Trading the Flag Continuation Above we have two examples of The Flag Continuation. One Bull Flag and one Bear Flag. Below we'll look at how to trade each of these. As with many of our examples in other patterns the point of trading entry is at the break-out point of resistance or support, or sometime thereafter. Some traders like to wait until a full candle has formed after the break, or enter after a few days. We'll go for the break this time. The target for the trade will be equal to the equivalent length of the flagpole, which is extended from the break to get our target price. Our stop/loss is placed just below/above the projected support/resistance line of the flag. Again as with many pattern trades this is because we need to give our trade room to breathe and we may be mistaken on the breakout from the consolidation (The consolidation may continue). We'll study the stop/loss in later modules.
Pennant Continuation Bull Pennant Continuation These are similar to the flags, but in this case the consolidation in the market narrows as the consolidation matures, forming a triangular pennant pattern. Just as the flag continuation the bull pennant can point straight ahead (below left) or angle itself downwards. The pole is set by the move upwards. In the below example you can see the narrowing consolidation and a sharp move up forming the pole. Sometimes these pole movements are hard to see, but there’s no doubt about the pennant here. The narrowing consolidation and the declining volume indicate that momentum is waning. Only when there's a break-out is the pattern confirmed.Trading the pennant is like trading the flag continuation. As with the flag the point of trading entry is at the break-out point of resistance, or sometime thereafter. Some traders like to wait until a full candle has formed after the break, or enter after a few days. We'll go for the break this time.
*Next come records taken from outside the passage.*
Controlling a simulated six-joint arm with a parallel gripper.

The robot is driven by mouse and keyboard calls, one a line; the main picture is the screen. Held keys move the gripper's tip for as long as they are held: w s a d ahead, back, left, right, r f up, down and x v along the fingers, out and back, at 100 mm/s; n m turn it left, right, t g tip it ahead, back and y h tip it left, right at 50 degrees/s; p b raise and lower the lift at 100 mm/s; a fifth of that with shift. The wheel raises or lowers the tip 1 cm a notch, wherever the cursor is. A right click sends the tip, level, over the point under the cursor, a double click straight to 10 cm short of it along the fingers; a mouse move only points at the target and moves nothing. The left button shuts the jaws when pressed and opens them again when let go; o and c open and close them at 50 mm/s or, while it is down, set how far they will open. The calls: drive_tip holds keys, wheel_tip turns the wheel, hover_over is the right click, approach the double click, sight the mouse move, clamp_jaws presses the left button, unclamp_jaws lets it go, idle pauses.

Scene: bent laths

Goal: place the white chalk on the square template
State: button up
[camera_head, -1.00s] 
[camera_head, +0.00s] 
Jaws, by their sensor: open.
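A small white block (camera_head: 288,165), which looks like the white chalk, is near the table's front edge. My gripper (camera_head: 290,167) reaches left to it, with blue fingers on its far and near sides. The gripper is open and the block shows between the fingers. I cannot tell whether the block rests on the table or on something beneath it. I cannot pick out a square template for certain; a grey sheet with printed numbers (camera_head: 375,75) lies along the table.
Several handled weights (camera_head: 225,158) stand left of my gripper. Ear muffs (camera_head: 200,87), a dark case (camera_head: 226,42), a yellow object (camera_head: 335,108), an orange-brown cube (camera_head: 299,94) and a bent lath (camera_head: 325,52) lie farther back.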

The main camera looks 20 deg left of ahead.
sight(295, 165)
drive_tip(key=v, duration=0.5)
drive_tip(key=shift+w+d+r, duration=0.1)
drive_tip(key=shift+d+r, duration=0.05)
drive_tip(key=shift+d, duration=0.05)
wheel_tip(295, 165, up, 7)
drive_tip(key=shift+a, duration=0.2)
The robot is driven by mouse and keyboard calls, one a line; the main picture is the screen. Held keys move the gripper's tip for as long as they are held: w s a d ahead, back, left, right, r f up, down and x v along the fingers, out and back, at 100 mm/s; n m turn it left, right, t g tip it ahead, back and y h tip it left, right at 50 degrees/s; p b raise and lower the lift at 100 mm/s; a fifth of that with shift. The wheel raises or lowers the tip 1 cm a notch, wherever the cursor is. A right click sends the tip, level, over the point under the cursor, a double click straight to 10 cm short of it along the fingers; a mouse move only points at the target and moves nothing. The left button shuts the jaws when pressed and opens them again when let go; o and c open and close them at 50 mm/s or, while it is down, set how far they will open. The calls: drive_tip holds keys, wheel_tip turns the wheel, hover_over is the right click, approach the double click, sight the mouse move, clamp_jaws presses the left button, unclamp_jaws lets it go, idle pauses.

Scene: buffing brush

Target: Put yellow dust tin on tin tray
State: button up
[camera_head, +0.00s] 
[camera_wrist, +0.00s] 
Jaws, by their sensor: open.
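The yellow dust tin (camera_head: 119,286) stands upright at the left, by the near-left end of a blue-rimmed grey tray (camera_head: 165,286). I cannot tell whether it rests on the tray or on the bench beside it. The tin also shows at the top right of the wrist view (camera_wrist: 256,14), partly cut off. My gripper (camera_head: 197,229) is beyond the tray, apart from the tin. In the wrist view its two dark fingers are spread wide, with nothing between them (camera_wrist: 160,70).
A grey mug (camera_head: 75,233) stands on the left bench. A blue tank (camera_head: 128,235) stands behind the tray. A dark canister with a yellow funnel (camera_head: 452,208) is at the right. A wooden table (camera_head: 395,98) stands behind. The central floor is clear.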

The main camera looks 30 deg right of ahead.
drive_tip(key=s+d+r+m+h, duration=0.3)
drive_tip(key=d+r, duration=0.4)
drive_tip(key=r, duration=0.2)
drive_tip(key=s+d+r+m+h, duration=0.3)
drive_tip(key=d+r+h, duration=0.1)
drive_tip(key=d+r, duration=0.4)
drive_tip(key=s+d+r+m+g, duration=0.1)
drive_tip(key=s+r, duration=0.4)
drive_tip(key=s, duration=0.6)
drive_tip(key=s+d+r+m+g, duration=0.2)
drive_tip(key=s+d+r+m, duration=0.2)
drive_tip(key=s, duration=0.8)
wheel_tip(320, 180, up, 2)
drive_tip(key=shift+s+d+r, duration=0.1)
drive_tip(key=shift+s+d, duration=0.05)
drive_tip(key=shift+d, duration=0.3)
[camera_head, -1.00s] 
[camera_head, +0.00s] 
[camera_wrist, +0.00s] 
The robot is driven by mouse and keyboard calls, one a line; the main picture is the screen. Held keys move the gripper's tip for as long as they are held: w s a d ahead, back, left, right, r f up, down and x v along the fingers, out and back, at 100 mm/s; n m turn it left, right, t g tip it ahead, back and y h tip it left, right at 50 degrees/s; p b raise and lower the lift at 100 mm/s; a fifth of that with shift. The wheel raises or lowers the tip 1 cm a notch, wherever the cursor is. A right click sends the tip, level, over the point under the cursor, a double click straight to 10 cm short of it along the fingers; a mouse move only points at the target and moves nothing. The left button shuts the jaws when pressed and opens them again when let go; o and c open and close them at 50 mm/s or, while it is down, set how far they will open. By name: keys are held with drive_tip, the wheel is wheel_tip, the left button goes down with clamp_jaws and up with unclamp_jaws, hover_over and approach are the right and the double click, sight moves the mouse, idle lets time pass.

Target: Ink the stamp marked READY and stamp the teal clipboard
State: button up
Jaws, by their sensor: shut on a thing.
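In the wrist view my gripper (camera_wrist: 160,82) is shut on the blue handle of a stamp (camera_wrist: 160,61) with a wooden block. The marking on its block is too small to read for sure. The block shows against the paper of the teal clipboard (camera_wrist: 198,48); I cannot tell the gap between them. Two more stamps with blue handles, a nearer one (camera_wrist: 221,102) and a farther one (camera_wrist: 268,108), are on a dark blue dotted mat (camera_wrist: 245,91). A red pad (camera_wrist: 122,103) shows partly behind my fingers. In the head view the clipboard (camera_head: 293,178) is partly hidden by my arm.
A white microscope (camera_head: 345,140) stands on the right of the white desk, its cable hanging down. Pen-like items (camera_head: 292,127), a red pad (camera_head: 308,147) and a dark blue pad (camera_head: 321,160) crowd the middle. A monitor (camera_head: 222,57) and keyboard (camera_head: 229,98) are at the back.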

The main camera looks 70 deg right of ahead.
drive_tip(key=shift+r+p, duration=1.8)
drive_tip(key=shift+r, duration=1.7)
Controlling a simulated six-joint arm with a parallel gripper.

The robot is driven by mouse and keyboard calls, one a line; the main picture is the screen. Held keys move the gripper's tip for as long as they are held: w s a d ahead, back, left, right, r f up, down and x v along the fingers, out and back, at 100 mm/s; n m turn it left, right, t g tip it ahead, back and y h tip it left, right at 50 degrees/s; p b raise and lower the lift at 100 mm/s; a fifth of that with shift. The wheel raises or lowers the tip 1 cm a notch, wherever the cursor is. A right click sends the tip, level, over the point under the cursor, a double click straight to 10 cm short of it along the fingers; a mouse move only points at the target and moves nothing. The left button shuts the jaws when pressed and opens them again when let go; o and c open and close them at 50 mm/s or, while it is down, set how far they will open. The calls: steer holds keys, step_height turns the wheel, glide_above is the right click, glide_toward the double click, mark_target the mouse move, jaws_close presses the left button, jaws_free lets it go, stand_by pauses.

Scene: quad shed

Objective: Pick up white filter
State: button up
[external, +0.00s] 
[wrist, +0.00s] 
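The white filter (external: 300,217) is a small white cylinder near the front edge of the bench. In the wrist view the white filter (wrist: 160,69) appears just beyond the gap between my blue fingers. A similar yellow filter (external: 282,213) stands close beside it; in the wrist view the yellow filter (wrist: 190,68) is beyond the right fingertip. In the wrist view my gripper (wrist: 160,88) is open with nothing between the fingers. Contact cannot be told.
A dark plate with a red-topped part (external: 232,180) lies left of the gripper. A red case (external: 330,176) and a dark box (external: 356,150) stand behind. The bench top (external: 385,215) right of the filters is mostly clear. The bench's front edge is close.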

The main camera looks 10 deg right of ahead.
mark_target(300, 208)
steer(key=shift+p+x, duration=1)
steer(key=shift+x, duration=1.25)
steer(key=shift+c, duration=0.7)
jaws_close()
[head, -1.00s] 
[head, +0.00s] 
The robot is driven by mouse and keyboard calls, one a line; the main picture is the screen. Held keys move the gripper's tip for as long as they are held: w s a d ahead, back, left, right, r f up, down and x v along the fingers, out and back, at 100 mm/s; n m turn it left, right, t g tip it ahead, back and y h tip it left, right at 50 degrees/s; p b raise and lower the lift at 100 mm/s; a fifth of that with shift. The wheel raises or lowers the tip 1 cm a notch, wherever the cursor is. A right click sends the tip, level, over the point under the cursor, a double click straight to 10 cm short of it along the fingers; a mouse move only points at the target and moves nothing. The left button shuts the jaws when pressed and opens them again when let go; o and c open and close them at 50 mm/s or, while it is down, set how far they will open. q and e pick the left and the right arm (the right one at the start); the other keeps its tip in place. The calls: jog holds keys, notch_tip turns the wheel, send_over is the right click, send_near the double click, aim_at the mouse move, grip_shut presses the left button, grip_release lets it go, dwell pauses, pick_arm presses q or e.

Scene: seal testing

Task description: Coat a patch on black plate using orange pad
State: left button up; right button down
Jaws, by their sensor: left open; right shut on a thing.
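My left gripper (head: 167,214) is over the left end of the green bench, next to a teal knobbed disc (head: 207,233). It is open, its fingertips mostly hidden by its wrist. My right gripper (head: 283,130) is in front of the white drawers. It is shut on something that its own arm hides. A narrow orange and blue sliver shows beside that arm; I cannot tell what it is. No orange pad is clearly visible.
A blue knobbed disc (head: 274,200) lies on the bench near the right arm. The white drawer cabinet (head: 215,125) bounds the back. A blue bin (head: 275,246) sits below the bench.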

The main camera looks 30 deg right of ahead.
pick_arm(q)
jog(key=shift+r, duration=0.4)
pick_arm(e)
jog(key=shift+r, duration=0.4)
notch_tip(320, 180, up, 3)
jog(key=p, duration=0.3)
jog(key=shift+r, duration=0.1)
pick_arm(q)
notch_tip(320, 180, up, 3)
The target for the trade will be equal to the equivalent length of the flagpole, which is extended from the break to get our target price. Our stop/loss is placed just below/above the projected support line of the pennant. Again as with many pattern trades this is because we need to give our trade room to breathe and we may be mistaken on the breakout from the consolidation (The consolidation may continue). We'll study the stop/loss in later modules.
Technical analysts will utilise other indicators and tools when trading this pattern. We'll go on to talk about these in later modules, but it's something to keep in mind for now. Often traders, with the use of other TA, may start their trade prior to the break on a pennant pattern as it's one of the more robust indicators. Again we'll explore this later. The Bear Pennant Continuation The bear pennant can also be straight ahead or slightly upwards in a pennant continuation pattern. You can see from our below HP example that the pole is certainly visible as a sharp movement downwards, but not one solid move. Once the trend breaks support then the pattern is confirmed. Once again volume has a role to play. It increases on the pole, decreases on the formation of the pennant then increases on the break. HP - Bear Pennant Continuation Example Trading The Bear Pennant Everything we've talked about above applies here too. Let's look at the trade using our HP example above. In this example we will be shorting the stock. As explained in earlier sections shorting is where traders borrow a stock from a broker, sell it, then buy it back at a lower price to make money, before returning the stock to the broker. Of course the stock's price can go up, meaning you may loose money.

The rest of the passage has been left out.